• Le moineau

             Le texte que vais publier ici a été écrit par mon ami et camarade de classe Lazhari Labter, écrivain, poète et journaliste de Laghouat , de renommée internationale. Ce récit m'a  plu bien sur, mais il m'a fait revivre des moments de mon enfance que l'auteur décrit si bien que je m’identifie à lui.

        « Je me souviens que par jeu et aussi poussé par le besoin de manger de la viande, un luxe pour les pauvres à l’époque, nous pratiquions la chasse aux moineaux, aux tourterelles, aux étourneaux. Nous utilisions pour cela aussi des pièges que la tire boulettes.

        Tapi sous un arbre, j’attendais que l’oiseau, attiré par la nourriture, une datte ou un petit morceau de pain, s’approche du piège. Cela pouvait durer des heures sans qu’aucun volatile ne daigne faire honneur à la nourriture. Parfois, l’oiseau se posait, tournait autour du piège mais, comme s’il doutait de quelque chose, ne touchait pas à l’appât. Dans ces moments d’intense émotion, le cœur battant, à voix, nous répétions inlassablement cette formule magique : « Zid Khtaouia yarham taioua, Zid Khtaouia yarham taioua » qu’on pourrait traduire par : « Encore un petit pas, bénie soit Taouia » Qui était Taouai ? C’était le dernier de nos soucis, tout ce qui nous intéressait c’était que l’oiseau soit pris.

           J’étais particulièrement adroit à la tire boulettes. Avec la tire boulettes à petite élastique, j’étais capable de faire voler une pièces de monnaie tenue entre le pouce et l’index par un compagnon de jeu qui se tenait debout à dix mètres, le dos tourné pour éviter le visage en cas de mal visé. Je manquais rarement ma cible. Cet exploit répété me valait l’admiration de tout le quartier. J’en étais très fier.

              Un jour que j’avais réussi à attraper un moineau vivant, je voulus le passer par le fil du couteau avant de le braiser car il n’était pas question de manger un animal dont le sang n’avait pas coulé. C’était Haram, interdit par notre religion. Je me munis d’un couteau et, dans un coin du jardin, je sacrifiais au rituel. Quand je posai le moineau,à ma grande surprise, le moineau s’envola et alla se poser sur un arbre, hors de ma portée. J’en fus très chagriné, non de l’avoir perdu mais de l’avoir ainsi blessé et causé des souffrances inutiles. Pendant des semaines, l’image de ce pauvre oiseau, blessé me tourmenta. J’en étais malade.

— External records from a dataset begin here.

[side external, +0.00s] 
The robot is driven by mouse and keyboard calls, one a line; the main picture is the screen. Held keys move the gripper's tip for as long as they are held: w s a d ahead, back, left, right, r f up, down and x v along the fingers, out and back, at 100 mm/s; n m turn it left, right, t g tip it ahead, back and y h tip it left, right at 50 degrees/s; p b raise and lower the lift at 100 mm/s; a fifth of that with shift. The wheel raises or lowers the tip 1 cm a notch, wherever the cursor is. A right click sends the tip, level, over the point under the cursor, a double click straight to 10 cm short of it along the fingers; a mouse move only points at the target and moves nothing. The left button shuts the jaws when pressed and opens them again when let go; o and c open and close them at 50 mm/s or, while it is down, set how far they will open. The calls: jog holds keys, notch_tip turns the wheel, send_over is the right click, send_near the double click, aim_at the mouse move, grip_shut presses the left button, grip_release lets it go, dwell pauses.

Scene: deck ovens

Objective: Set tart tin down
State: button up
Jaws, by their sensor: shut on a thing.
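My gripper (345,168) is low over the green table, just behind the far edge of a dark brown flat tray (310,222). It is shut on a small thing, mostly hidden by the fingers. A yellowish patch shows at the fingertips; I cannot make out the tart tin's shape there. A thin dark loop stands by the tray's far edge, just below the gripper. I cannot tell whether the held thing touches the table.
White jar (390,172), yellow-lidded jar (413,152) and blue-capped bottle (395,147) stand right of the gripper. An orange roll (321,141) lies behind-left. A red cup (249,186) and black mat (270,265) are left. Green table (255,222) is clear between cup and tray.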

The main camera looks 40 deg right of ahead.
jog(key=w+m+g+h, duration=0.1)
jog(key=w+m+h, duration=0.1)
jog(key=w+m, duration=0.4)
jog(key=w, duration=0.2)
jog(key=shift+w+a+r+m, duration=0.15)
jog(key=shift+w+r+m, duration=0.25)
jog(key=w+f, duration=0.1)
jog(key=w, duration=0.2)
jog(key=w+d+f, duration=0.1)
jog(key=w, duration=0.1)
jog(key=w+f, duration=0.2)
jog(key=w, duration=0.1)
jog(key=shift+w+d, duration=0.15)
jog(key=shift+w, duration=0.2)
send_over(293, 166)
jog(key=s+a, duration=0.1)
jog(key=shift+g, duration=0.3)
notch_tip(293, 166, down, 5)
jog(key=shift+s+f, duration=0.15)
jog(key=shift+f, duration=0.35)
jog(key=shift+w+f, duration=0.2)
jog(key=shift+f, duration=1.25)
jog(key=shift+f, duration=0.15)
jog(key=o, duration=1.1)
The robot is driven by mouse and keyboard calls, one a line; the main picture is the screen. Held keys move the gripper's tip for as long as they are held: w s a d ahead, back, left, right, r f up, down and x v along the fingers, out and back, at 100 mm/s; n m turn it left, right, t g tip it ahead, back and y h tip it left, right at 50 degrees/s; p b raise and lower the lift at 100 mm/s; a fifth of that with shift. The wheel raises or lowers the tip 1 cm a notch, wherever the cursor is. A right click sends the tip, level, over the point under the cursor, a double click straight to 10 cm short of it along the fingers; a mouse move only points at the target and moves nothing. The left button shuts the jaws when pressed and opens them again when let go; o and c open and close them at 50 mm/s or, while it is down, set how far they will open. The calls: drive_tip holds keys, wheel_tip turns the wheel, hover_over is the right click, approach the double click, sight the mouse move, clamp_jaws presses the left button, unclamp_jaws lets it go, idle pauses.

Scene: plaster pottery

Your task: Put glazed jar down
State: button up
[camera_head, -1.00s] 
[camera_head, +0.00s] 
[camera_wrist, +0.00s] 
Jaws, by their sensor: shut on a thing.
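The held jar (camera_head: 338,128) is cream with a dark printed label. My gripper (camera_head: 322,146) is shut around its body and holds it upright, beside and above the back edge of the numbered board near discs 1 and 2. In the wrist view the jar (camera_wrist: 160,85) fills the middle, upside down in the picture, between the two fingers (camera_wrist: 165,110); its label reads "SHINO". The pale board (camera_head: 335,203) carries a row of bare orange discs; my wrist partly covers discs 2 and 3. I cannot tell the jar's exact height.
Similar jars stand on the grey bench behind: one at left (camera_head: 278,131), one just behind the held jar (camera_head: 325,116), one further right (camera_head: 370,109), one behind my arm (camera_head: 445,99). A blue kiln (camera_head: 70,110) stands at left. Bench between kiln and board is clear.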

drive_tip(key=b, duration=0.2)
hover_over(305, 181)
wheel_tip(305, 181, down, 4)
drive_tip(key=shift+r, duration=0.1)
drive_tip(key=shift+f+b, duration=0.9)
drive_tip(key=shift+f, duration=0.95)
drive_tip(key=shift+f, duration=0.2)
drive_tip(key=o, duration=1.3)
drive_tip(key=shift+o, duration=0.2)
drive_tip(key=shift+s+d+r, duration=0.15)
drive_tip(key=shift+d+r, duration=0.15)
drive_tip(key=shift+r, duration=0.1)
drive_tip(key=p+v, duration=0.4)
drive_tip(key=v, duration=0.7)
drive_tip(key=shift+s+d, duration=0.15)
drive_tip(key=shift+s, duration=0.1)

        Je finis par l’oublier mais après cet incident, je décidais de ne plus m’adonner à la chasse. Je trouvais un plus grand bonheur dans le spectacle des oiseaux jouant et pépiant dans les arbres ou faisant la fête dans le ciel.»

                          Lazhari Labter in « Retour à Laghouat mille ans après Beni Hilel »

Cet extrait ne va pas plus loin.